By Kate McClaskey

his year, 305 businesses reached a 100 percent rating on the Human Rights Campaign’s Corporate Equality Index, a tool used to rate businesses on their treatment of gay, lesbian, bisexual and transgender employees, investors and consumers. Last year 260 companies made it to the 100 percent rating. Though a promising increase, this does not mean that everything is hunky dory when it comes to the workplace.

A 2009 nationwide study by the Human Rights Campaign Foundation revealed that 51 percent of GLBT employees hide their identity at work, which leads to “increased stress, less productivity and the inability to participate in everyday conversations.” And when asked what a positive work environment would be like, GLBT employees said that it would be one “in which they feel free to be themselves, voice their opinions, engage openly in non-work-related conversations, feel safe from discrimination and believe they are valued, accepted and part of a team.”

So how can managers better ensure this environment for GLBT employees? By taking small steps that can grow off each other, creating an environment in which employees can feel free to be who they are.

1. Be Aware of Company Demographics

Creating a work environment in which GLBT employees can be true and honest about who are does not happen overnight. Many employers are required to provide the Equal Employment Opportunity Commission, an annual count of their employees by job, race, gender, ethnicity and sometimes military and disability status. More recently, employers are beginning to collect employees’ gender identity and sexual orientation stats. With the information gathered, thousands of employers have improved their policies, though according to a report generated by the GLBT Self-ID Community of Practice, little evidence that these policies have worked exist.

To understand the diversity of a workforce, its components need to be known. By having voluntary anonymous engagement surveys and confidential employee records, employers can “illuminate organizational deficiencies affecting employee recruitment, retention and productivity,” of GLBT employees. By being aware of their employees, managers can begin to understand and appreciate their diverse workforce.

2. Know your policies

Forty-one percent of Fortune 500 and 25 percent of Fortune 1000 companies have policies protecting transgender employees from discrimination. Why? What are the details and are they known throughout the company? If an employer or manager cannot answer these questions about their own company, they cannot create an open environment.

Managers should be knowledgeable in all corporate policies regarding GLBT. By showing an understanding and objectivity to the company nondiscrimination policies, managers can become an example of how others in the company should act.

3. Create your own policy

According to the National Gay and Lesbian Task Force Action Fund, which conducted a six-month joint-effort survey, another way for employers to be more inclusive is to implement their own nondiscrimination policies in addition to the local, state and federal laws, or the complete lack thereof in many cases.

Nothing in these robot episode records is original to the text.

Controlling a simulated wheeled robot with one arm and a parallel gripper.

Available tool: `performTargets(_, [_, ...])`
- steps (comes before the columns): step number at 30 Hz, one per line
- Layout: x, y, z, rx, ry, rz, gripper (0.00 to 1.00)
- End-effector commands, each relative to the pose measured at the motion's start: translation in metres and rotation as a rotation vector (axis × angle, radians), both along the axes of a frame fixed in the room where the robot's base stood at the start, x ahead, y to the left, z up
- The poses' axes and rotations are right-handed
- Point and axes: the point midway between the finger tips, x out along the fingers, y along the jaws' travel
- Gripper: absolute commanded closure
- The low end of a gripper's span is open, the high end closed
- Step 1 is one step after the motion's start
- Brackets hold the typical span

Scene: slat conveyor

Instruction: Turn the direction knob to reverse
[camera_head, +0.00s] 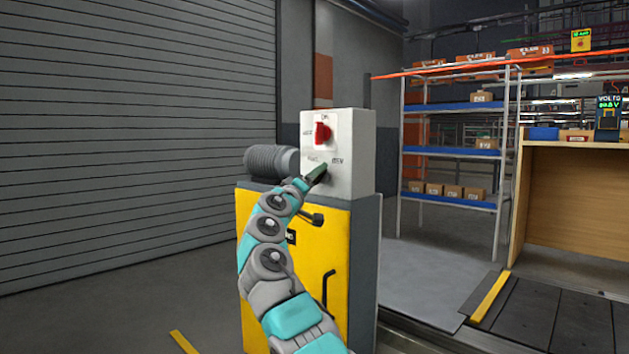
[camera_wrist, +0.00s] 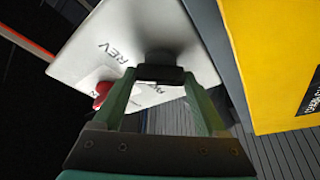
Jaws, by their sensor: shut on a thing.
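The white control box (camera_head: 353,140) stands on top of a yellow cabinet. The black direction knob (camera_wrist: 160,74) sits low on its face, with the REV label (camera_wrist: 118,47) beside it in the wrist view. In the head view REV (camera_head: 337,161) is to the upper right of the knob's place, and my gripper hides the knob. My gripper (camera_head: 318,173) reaches up to the box face. In the wrist view its two green fingers (camera_wrist: 160,80) are shut on the knob, one on each side. I cannot tell which way the knob points.
A red switch (camera_head: 322,131) sits above the knob on the same face. A grey ribbed cylinder (camera_head: 268,160) juts out left of the box. The yellow cabinet (camera_head: 290,265) has a black handle (camera_head: 328,290). Shelves with boxes (camera_head: 450,152) stand farther right.

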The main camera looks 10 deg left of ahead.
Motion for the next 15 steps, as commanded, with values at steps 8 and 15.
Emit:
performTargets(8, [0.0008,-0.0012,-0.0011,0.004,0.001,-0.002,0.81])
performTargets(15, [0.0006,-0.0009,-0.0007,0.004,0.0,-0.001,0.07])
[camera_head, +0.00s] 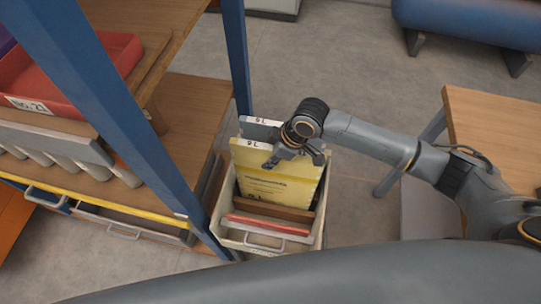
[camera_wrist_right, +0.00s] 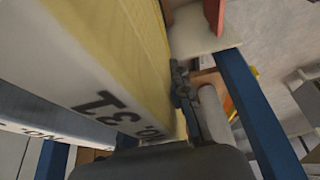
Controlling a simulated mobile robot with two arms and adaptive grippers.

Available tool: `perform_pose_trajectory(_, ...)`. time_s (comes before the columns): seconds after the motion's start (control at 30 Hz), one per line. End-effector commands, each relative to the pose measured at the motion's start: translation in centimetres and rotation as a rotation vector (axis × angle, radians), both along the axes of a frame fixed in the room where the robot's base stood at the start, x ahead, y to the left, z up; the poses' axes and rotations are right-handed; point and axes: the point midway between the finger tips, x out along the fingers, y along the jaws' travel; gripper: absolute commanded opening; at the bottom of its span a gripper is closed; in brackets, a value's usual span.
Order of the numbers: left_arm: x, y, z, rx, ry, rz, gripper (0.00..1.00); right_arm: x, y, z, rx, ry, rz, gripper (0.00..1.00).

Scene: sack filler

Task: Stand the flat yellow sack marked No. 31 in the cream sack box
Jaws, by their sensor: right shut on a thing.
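The flat yellow sack (camera_head: 272,188) stands nearly upright, and its white edge marked No. 31 (camera_wrist_right: 100,95) shows close up in the right wrist view. My right gripper (camera_head: 297,155) is shut on its upper part; one dark finger also shows beside the yellow face in the wrist view (camera_wrist_right: 183,92). The cream sack box (camera_head: 319,226) stands on the floor. The sack's lower part appears within the box outline, behind a brown item; its bottom edge is hidden, so I cannot tell whether it rests on the box floor. My left gripper is not in view.
Behind the yellow sack is a grey sack (camera_head: 258,129). A brown item (camera_head: 275,209) and a red item (camera_head: 265,224) are at the box's front. A blue shelf post (camera_head: 238,60) stands close by at left. A wooden table (camera_head: 495,135) is at right.

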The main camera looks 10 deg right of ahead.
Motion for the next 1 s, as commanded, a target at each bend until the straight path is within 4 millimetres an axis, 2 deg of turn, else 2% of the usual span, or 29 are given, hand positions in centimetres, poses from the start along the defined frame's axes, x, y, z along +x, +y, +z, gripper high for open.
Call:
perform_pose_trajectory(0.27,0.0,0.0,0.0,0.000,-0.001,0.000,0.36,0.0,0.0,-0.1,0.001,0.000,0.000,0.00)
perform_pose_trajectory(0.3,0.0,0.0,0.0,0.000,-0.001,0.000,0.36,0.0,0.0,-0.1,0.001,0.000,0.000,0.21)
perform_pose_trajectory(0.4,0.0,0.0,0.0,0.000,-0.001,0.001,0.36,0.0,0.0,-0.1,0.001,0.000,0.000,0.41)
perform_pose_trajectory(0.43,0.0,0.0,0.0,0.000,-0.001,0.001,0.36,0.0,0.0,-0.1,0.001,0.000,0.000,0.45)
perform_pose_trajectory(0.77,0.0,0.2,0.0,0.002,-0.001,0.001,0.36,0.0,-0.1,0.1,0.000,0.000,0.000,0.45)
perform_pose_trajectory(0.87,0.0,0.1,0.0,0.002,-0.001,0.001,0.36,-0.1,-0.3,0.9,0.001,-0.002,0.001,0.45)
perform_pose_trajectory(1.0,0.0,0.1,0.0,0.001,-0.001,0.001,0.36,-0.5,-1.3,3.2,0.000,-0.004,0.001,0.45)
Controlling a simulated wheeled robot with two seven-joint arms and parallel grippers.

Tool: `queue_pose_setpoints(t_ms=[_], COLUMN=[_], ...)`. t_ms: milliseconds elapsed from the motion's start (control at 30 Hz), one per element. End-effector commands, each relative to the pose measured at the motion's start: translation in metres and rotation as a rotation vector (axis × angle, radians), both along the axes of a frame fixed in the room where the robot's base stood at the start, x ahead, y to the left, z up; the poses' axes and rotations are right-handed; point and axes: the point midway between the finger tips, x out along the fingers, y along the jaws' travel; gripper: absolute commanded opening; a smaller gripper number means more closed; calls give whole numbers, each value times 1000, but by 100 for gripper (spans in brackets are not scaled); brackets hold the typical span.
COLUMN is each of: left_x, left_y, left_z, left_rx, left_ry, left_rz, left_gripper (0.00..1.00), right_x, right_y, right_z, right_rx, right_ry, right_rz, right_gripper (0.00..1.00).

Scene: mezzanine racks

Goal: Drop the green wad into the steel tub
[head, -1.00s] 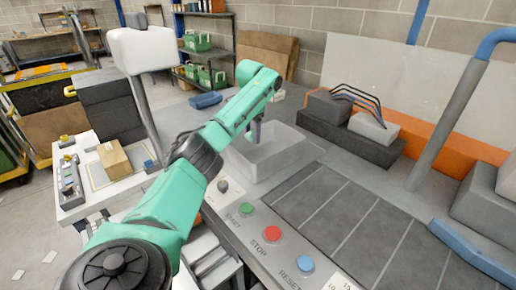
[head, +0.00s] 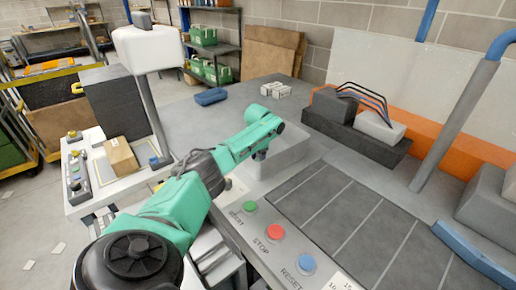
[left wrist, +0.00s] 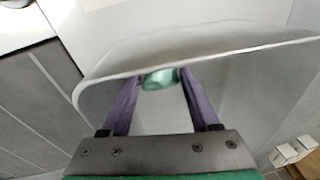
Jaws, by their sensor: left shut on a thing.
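The steel tub (head: 288,158) is a pale grey open bin on the bench, partly hidden by my left arm in the head view. Its thin rim and smooth wall (left wrist: 255,85) fill much of the left wrist view. My left gripper (head: 260,156) is at the tub, pointing down. In the left wrist view its two purple fingers (left wrist: 160,82) are shut on the green wad (left wrist: 160,77), a small shiny green lump at the fingertips. The wad overlaps the tub in that view; I cannot tell its height against the rim. The wad is hidden in the head view. My right gripper is not in view.
A blue tray (head: 211,97) and small white boxes (head: 275,90) lie behind the tub. A dark slatted panel (head: 345,225) and coloured buttons (head: 275,231) are in front and right. A grey post with a white box (head: 147,50) stands left.

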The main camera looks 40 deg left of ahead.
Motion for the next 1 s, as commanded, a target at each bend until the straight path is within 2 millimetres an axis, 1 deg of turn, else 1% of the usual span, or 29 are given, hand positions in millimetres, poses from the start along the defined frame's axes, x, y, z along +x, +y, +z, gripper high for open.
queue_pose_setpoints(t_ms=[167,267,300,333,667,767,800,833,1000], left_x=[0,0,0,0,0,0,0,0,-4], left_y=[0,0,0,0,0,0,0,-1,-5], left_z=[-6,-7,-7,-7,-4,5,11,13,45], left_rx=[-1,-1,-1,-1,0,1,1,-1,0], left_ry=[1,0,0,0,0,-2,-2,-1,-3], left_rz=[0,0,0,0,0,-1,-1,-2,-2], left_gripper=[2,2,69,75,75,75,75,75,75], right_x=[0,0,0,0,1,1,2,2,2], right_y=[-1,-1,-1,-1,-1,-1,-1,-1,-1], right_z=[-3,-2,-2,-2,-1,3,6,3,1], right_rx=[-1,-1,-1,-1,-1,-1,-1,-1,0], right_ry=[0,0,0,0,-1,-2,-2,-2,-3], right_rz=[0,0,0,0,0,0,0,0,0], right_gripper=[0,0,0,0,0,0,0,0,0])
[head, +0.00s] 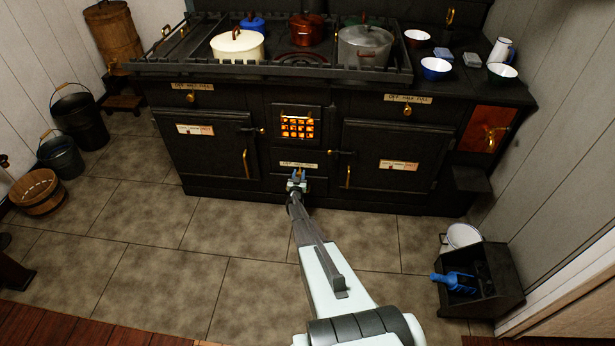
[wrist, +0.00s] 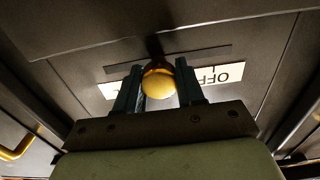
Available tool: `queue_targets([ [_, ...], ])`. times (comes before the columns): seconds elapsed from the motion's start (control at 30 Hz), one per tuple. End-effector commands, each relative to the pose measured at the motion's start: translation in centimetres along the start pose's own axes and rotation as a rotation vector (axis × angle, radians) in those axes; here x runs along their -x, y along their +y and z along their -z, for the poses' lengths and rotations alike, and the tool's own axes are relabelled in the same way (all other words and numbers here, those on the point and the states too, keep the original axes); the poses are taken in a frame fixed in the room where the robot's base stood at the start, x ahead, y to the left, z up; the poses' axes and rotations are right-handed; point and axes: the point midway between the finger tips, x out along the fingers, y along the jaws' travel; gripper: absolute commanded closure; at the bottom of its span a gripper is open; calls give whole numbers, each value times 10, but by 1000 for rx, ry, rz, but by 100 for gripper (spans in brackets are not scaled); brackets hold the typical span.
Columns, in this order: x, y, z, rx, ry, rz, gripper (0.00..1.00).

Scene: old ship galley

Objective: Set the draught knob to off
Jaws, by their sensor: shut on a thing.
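The draught knob (wrist: 159,84) is a round brass knob on the black stove front, low in the middle below the fire grate. My gripper (wrist: 160,92) has its two fingers on either side of the knob and is shut on it. In the head view my gripper (head: 297,181) reaches the stove under the label strip (head: 298,165) and hides the knob. In the wrist view the label (wrist: 212,76) shows "OFF" upside down to the right of the knob, with a short mark line. The rest of the label is partly hidden by the fingers.
The glowing grate (head: 298,127) is just above. Oven doors with brass handles flank it, left (head: 212,143) and right (head: 393,155). Pots stand on the railed stove top. A black box (head: 490,290) with a blue scoop (head: 455,283) sits at right. The tiled floor before the stove is clear.

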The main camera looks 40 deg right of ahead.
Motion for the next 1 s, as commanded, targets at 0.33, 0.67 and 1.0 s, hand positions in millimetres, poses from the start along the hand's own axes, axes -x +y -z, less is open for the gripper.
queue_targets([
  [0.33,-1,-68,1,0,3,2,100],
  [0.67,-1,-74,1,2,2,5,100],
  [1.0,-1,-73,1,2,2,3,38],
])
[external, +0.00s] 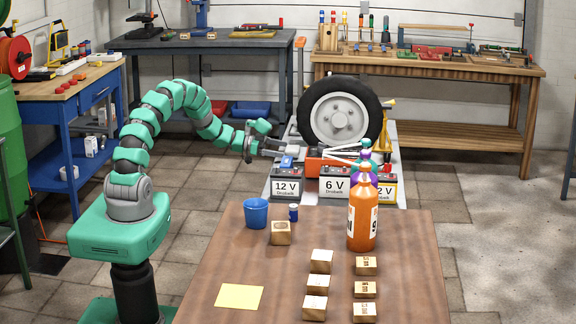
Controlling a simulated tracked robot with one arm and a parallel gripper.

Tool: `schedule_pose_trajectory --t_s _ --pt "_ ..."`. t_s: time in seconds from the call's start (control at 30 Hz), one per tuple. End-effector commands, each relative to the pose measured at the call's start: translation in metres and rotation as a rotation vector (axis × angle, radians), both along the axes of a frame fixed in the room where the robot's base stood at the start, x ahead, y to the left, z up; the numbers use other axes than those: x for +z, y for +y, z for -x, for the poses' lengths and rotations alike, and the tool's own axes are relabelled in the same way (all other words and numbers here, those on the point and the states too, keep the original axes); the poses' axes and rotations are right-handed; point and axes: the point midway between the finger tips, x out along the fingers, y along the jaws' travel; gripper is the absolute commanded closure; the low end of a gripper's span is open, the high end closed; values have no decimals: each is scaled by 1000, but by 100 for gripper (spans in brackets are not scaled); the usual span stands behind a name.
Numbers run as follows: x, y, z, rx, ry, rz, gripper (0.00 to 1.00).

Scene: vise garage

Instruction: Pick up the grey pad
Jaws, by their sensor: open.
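My gripper (273,148) is at the left side of the grey bench behind the wooden table, pointing right. Its jaws are open, small and partly confused with the parts behind them. A small light grey piece (291,145) shows just right of the jaws; it may be the grey pad, but I cannot tell for sure. I cannot tell whether the jaws touch it. A small blue item (287,161) is just below it. An orange tool body (325,159) with silver bars lies to the right, above the batteries.
A wheel (340,118) stands behind the orange tool. Batteries marked 12 V (285,188) and 6 V (334,187) stand in front. The wooden table (235,270) holds an orange bottle (361,215), a blue cup (255,213) and several wooden blocks (321,261).

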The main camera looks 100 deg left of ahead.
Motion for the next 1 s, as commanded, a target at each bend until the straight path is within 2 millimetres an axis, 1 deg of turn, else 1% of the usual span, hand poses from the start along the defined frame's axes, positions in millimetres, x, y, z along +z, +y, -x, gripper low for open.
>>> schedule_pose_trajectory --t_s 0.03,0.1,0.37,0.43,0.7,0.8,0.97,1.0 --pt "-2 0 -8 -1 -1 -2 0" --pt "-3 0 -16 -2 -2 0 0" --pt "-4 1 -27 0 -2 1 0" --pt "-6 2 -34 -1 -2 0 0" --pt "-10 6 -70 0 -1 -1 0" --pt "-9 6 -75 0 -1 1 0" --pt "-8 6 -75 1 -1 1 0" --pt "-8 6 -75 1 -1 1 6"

This shows that the company is willing to make a decision against the status quo. When companies have their own policy it’s a good way to gauge the measure of inclusion.

Comprehensive nondiscrimination policies are among the first things potential GLBT employees look for in a company, which can help induce new hires and reduce turnover.

4. Change your approach

This can begin very small, simply by rewording specific phrases in workplace conversations. Managers should never single someone out with descriptions or traits. Using inclusive language such as “guest” instead of “spouse” is the key. Gender specific or words that have unspoken underlying meanings should be avoided.

Placing GLBT information and events clearly on the company’s website or newsletter can also show more openness. And employers can promote diversity in the workplace through programs and focus groups in which participants can talk about what diversity means and “what inclusion looks like” in practice and not just policy. By doing so the employer is showing that he or she recognizes the different employees that make up the company and a desire to include them all.

5. Sponsor or endorse local GLBT events

The Task Force Action Fund’s findings also illuminated that companies who engage in the community and offer financial or volunteer resources to GLBT events show their employees and everyone else that they are “open to all people, including those not working for them.”

Employers can be visibly inclusive by supporting causes that local GLBT employees care about. And because of the recession, more and more consumers are spending locally to boost their local economy, which helps these local groups.

The key is to start small. Though it may be a more gradual process, these small steps can help managers create a more lasting and inclusive change in their workplace.